State-run Oil and Natural Gas Corp has sought a legal opinion on whether it will be liable to shoulder the entire royalty burden on crude output from the Rajasthan oilfields even after Vedanta Resources buys Cairn Energy’s stake.

The prolific Rajasthan oilfield is economically unviable for ONGC, as it not only has to pay royalty on its 30 per cent share, but also on Cairn India’s 70 per cent stake.

ONGC has sought the Solicitor General of India’s (SGI) opinion if this dispensation will legally continue when Cairn is exiting the project after making a huge profit, sources close to the development said.
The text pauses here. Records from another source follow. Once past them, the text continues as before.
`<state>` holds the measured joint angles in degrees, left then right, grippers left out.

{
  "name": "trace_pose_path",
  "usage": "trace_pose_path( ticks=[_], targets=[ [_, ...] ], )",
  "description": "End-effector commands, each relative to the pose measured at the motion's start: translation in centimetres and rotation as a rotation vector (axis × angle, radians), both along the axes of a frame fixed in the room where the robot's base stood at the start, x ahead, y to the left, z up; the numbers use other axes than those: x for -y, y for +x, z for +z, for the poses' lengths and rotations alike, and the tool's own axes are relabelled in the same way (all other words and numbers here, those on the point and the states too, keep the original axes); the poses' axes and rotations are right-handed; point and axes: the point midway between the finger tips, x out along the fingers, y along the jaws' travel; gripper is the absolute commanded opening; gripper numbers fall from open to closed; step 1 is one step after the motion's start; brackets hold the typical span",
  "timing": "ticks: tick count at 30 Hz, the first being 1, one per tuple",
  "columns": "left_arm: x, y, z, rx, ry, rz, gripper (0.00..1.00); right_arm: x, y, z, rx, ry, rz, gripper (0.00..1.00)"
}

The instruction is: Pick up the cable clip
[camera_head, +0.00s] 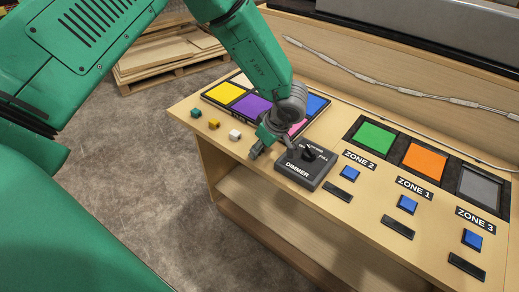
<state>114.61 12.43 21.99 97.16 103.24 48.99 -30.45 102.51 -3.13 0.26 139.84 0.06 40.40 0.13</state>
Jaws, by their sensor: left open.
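I cannot tell any one object for sure as the cable clip. A whitish cable (380,84) with thicker pieces along it runs across the back panel. Small blocks in teal (196,112), yellow (213,124) and white (234,135) sit near the table's front left edge. My left gripper (268,148) is open with its fingers pointing down, just left of the black dimmer box (306,163) and right of the white block. Nothing shows between its fingers. My right gripper is out of view.
The wooden console table (345,205) carries a panel of coloured squares (224,92), partly hidden by my left arm. Green, orange and grey pads stand behind zone labels, blue buttons and black strips on the right. A wooden pallet (165,55) lies on the floor behind.

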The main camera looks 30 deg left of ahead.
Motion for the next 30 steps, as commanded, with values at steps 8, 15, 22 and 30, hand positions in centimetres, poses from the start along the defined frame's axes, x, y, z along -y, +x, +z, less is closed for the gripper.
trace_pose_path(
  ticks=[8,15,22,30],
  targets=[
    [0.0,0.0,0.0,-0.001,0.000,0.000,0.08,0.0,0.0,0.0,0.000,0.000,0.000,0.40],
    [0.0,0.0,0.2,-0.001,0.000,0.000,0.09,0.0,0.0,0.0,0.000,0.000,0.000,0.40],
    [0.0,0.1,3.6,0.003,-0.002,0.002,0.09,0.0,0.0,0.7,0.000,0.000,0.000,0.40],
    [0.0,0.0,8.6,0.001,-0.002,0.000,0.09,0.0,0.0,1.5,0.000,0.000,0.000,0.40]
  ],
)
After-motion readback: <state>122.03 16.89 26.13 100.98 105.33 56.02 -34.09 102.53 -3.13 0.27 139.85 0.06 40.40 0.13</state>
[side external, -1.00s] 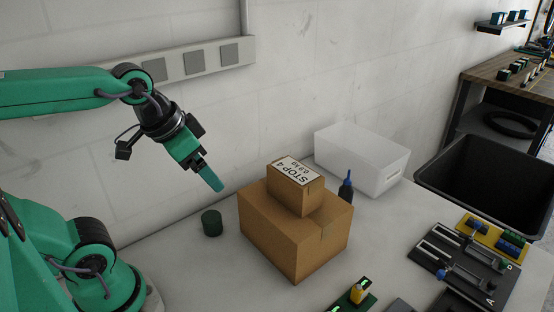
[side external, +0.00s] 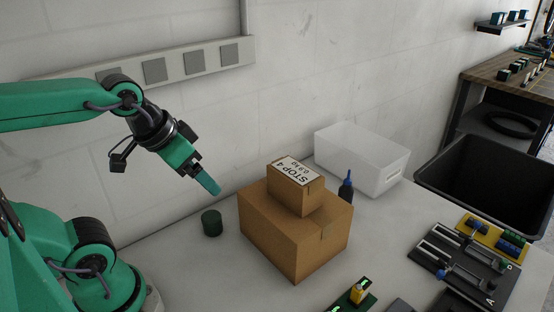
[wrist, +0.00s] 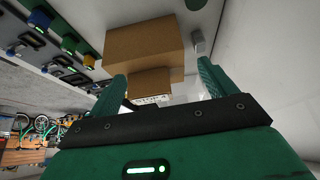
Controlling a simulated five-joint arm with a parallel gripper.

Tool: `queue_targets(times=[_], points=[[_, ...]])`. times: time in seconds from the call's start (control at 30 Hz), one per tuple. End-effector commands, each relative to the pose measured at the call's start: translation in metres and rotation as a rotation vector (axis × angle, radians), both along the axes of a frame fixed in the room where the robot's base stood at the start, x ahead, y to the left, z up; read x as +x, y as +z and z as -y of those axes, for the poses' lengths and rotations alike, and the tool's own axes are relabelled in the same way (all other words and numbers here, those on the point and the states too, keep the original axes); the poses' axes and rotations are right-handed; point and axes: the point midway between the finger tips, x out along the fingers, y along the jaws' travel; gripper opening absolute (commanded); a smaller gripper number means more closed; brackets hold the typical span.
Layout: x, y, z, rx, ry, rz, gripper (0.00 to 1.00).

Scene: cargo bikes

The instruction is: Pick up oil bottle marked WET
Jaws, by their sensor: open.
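A dark bottle with a blue cap (side external: 346,189) stands upright on the bench behind the cardboard boxes, in front of the clear bin; no WET marking can be read on it. The boxes hide part of its lower body. I cannot pick the bottle out in the wrist view. My gripper (side external: 213,188) is open and empty, in the air left of the boxes and well away from the bottle. In the wrist view my gripper (wrist: 161,73) has its two green fingers spread, with the boxes beyond them.
A large cardboard box (side external: 290,237) carries a small box labelled STOP 4 (side external: 309,198), standing between my gripper and the bottle. A dark green cylinder (side external: 212,223) stands left of them. A translucent bin (side external: 385,180) is behind. Black fixtures (side external: 450,262) lie at right; a black tub (side external: 475,190) is beyond.

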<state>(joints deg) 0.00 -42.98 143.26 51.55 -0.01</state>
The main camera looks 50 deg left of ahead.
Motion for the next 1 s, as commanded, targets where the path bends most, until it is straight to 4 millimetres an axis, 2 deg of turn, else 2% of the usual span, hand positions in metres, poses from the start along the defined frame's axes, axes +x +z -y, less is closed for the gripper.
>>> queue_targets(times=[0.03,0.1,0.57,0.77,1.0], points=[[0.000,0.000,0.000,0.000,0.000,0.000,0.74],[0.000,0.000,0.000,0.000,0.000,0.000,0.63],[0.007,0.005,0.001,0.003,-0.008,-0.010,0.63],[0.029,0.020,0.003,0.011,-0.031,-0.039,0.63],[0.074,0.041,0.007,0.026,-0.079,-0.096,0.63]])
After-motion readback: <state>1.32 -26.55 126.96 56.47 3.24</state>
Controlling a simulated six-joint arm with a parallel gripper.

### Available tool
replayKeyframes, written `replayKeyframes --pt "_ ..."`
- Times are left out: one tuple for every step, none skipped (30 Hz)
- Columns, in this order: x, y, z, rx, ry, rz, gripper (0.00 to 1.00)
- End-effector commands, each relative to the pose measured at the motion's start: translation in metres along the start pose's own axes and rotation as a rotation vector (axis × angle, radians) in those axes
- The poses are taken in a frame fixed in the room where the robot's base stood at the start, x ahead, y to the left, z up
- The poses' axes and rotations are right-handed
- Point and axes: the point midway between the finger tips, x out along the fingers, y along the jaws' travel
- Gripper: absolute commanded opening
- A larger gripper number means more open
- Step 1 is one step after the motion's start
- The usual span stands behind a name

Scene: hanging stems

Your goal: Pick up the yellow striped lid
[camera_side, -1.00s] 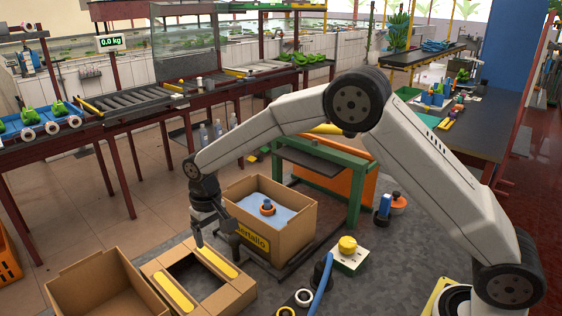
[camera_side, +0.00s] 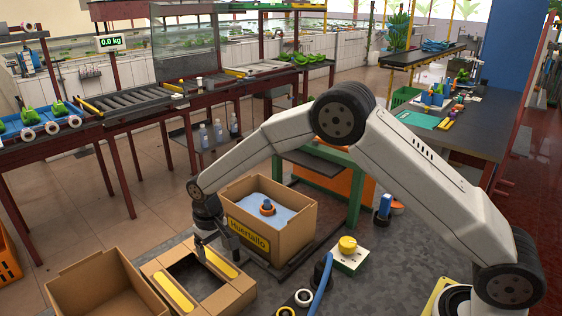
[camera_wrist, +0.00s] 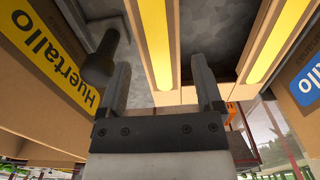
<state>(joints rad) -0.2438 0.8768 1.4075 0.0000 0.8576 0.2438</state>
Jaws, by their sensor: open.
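The yellow striped lid (camera_side: 226,297) is a cardboard frame with a yellow stripe along each of two sides and a large opening in its middle. It lies at the lower left of the side view. My gripper (camera_side: 219,252) is open over its far right side, fingers pointing down. In the wrist view the lid's near striped side (camera_wrist: 152,45) runs between the two open fingers of my gripper (camera_wrist: 160,68). The other striped side (camera_wrist: 262,45) lies to the right. I cannot tell whether the fingers touch the lid.
A Huertallo box (camera_side: 290,240) with a blue liner stands just right of my gripper. An open empty carton (camera_side: 105,292) is left of the lid. A white-and-green block with a yellow knob (camera_side: 348,250) and a blue hose (camera_side: 321,285) are to the right.

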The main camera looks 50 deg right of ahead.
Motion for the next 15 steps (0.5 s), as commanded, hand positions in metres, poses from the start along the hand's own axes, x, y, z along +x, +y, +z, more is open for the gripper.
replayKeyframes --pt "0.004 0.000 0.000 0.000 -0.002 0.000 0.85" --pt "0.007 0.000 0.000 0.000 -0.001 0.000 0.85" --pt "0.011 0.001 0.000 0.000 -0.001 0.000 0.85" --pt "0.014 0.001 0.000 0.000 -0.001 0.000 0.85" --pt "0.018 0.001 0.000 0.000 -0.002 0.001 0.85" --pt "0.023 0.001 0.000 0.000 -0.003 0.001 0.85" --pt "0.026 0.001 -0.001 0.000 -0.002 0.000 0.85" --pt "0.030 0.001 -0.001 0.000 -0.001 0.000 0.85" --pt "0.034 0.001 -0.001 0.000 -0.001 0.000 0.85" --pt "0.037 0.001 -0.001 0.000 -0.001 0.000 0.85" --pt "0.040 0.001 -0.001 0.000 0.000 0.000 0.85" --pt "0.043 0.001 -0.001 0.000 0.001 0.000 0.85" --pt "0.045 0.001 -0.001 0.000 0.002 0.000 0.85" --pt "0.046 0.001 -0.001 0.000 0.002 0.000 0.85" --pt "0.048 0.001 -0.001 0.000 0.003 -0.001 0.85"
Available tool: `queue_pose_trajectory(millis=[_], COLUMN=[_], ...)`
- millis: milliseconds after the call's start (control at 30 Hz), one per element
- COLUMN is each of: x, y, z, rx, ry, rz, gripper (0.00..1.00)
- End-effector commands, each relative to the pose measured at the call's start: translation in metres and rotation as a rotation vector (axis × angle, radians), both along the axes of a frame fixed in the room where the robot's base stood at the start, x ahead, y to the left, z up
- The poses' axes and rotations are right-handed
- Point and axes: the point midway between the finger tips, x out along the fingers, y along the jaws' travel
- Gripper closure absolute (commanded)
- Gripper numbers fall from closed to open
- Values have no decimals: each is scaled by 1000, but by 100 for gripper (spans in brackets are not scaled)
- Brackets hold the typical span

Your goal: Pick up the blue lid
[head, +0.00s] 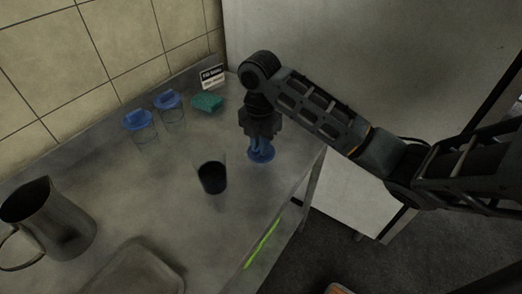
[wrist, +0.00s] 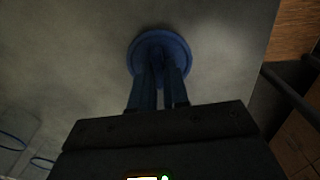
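The blue lid (head: 261,154) is a round disc near the right edge of the metal counter. In the wrist view, the blue lid (wrist: 160,42) lies straight ahead of the fingers. My gripper (head: 259,147) points down directly over it, with its fingertips at or very close to its middle. In the wrist view, my gripper (wrist: 162,72) shows two bluish fingers with a narrow gap between them. The fingers cover the lid's centre, so I cannot tell whether they are closed on a knob there. The lid appears to rest on the counter.
A clear glass with dark contents (head: 212,178) stands left of the lid. A metal pitcher (head: 62,222) and a tray (head: 135,272) are at front left.

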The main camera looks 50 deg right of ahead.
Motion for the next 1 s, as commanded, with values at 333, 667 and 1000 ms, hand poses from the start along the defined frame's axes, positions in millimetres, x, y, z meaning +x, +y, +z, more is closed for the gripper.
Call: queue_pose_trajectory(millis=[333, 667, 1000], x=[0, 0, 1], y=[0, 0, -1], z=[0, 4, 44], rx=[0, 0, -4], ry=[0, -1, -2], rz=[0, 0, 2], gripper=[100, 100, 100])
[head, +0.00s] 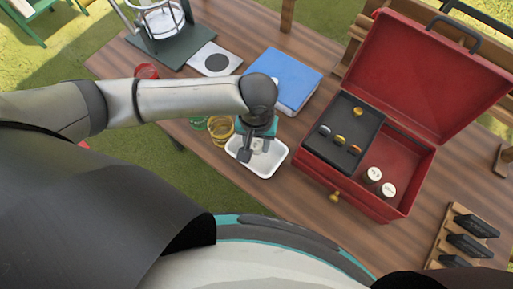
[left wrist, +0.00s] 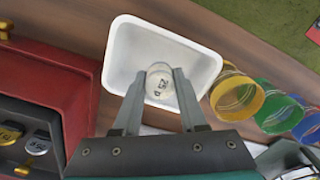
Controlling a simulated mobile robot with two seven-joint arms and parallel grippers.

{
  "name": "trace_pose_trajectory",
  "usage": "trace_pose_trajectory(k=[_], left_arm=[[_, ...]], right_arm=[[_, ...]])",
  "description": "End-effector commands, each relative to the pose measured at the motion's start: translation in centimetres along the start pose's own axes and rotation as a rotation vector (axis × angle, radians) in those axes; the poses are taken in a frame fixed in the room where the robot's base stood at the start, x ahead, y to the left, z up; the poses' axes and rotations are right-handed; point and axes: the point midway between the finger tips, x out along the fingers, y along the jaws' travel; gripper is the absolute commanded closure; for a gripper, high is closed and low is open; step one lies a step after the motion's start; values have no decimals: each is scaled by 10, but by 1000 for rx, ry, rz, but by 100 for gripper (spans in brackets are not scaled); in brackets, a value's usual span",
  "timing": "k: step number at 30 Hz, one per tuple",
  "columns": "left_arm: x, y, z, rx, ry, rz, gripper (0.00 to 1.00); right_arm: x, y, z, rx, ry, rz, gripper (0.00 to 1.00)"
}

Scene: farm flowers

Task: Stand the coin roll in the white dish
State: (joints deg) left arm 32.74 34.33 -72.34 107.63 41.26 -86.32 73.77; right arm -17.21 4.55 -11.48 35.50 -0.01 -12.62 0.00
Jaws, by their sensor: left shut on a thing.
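The white dish (head: 272,170) is a small rectangular tray on the wooden table; it also shows in the left wrist view (left wrist: 119,50). My left gripper (head: 254,153) points down over the dish. In the left wrist view its fingers are shut on a pale coin roll (left wrist: 160,84) marked 25 p, its round end facing the camera. The roll looks about upright, within the dish's outline. I cannot tell whether its lower end touches the dish floor. In the head view the gripper mostly hides the roll. My right gripper is not in view.
An open red toolbox (head: 418,182) stands right of the dish, with a dark coin tray (head: 345,110) and two more rolls (head: 374,174) inside. Yellow (head: 220,131) and green (head: 198,123) cups stand close left of the dish. A blue book (head: 290,75) lies behind.

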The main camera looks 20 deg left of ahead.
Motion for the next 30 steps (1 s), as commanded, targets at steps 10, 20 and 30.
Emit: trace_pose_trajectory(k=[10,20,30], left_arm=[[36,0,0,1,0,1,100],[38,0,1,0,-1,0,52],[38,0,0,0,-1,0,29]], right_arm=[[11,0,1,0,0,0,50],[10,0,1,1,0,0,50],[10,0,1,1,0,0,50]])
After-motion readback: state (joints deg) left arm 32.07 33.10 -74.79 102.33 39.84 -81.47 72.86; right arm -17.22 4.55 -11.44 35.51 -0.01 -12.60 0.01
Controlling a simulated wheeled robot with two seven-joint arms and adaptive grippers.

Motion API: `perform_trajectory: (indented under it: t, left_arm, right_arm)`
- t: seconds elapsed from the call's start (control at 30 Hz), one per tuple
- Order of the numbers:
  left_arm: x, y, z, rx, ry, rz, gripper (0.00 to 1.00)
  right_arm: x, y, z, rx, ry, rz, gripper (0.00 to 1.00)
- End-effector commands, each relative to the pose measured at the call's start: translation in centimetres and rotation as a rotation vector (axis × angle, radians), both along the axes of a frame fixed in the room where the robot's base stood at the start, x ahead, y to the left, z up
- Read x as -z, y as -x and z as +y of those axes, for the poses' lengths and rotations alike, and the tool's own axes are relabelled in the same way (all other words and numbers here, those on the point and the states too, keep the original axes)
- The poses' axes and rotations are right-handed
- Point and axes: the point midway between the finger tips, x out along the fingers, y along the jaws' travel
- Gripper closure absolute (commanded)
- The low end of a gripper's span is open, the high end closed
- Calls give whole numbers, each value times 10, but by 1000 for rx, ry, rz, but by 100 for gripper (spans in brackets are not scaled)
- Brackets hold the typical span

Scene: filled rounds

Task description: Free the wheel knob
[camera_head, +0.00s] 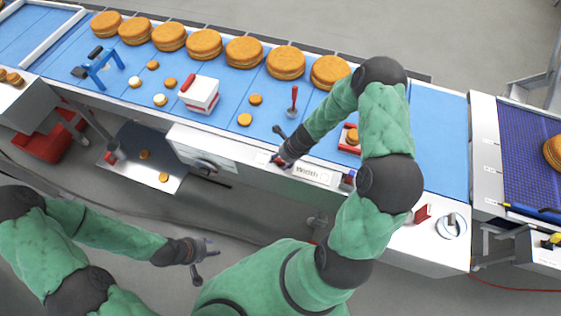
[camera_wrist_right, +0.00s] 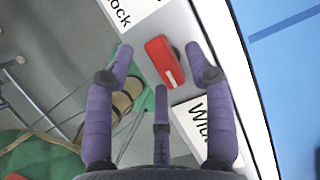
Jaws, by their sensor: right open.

In the 1990s, the government had exempted companies investing in the then nascent oil and gas exploration business from payment of statutory levies like royalty and oil development cess. This liability was put on the licensee of the field, a state-owned firm. ONGC is the licensee for the Rajasthan block.

Sources said ONGC, in its query to the SGI, wanted to know the legal position in the event that a company is entering a discovered and producing field and no exploration risk is involved, which was the premise on which the incentive was given in the 1990s. The exemption from statutory levies was to make up for the risk that a company was taking by investing in a nation that is not known to be rich in hydrocarbons.

However, Vedanta, which is buying UK-based Cairn Energy’s majority stake in Cairn India for up to USD 8.48 billion, is not taking any such risk, they said. ONGC wants Vedanta to pay royalty and cess on the 70 per cent crude oil from the Rajasthan block that will accrue to it.

Cairn India operates the Mangala field, the largest of the 25 oil and gas discoveries in the Rajasthan block. The block currently produces 125,000 barrels per day and at peak output of 240,000 bpd, it will account for one-fifth of the nation’s domestic oil production.

ONGC has a 30 per cent interest in the Rajasthan block, which is central to Vedanta’s deal to buy a Cairn India stake. Cairn India holds the remaining 70 per cent participating interest in the Rajasthan block.

A royalty of 20 per cent has to be paid to the government on the price that Rajasthan crude is sold at. At an oil price of USD 40 a barrel, the royalty in case of an average output of 6 million tonnes a year works out to USD 352 million (Rs 1,760 crore).

ONGC has to bear 30 per cent of the USD 2.4 billion cost for developing the fields, as well as pay more than three times its share of USD 105 million royalty.

Cairn wants ONGC to also pay its share of the Rs 2,500 per tonne cess levied on crude oil, which would amount to a burden of Rs 1,500 crore for ONGC annually.

Sources said ONGC sought the opinion of the second highest law officer of the country after Cairn Energy stated that the UK firm’s sale of a majority stake in Cairn India to Vedanta Resources would not trigger the preemption rights of the state-owned firm.

The state-owned firm believes that it has preemption or the right of first refusal on all the three producing oil and gas fields operated by Cairn India and Edinburgh-based Cairn Energy needs its consent for the sale of a stake to Vedanta.

ONGC has a 30 per cent interest in the giant Rajasthan oil block, 40 per cent in the Ravva oil and gas fields off the Andhra coast and 50 per cent in the Gauri and Lakshmi gas fields in the Cambay Basin, off the west coast. It also has a stake in some of the seven exploration acreages held by Cairn India.

Cairn Energy has stated that it is selling up to 51 per cent out of its 62.38 per cent holding in Cairn India to London-listed Vedanta at the corporate level and the deal does not trigger the preemption rights of ONGC, as the transaction is at shareholder level and is not the sale of interest in a particular oilfield.

ONGC is not in agreement with the position taken by Cairn Energy and has so sought opinion of SGI, sources said.

The UK firm earlier this month applied to the government for a formal nod in respect of only the seven exploration blocks Cairn India had won in the New Exploration Licensing Policy (NELP) rounds. It stated that only the NELP blocks had provisions necessitating government approval in case of the transfer of ownership. As such, pre-NELP block RJ-ON-90/1 in Rajasthan, the Ravva oil and gas fields and the CB/OS-2 gas fields in the Cambay Basin, off the Gujarat coast, “do not require prior consent” of the government.

“We are not buying the Cairn Energy argument. We believe it needs prior approval in all the 10 (properties),” an Oil Ministry official said, adding that future action will depend on what the SGI has to say.

The SGI has been submitted the provisions of the Production Sharing Contract (PSCs) for the exploration blocks and the Joint Operating Agreement (JOA) in respect of the production acreages.

Cairn Energy had initially sought government concurrence for the entire deal, but the Oil Ministry insisted that it apply separately for approval in respect of each of the 10 properties held by Cairn India. Subsequently, the company applied for separate approvals as per the provisions of the PSC for each of the 10 properties.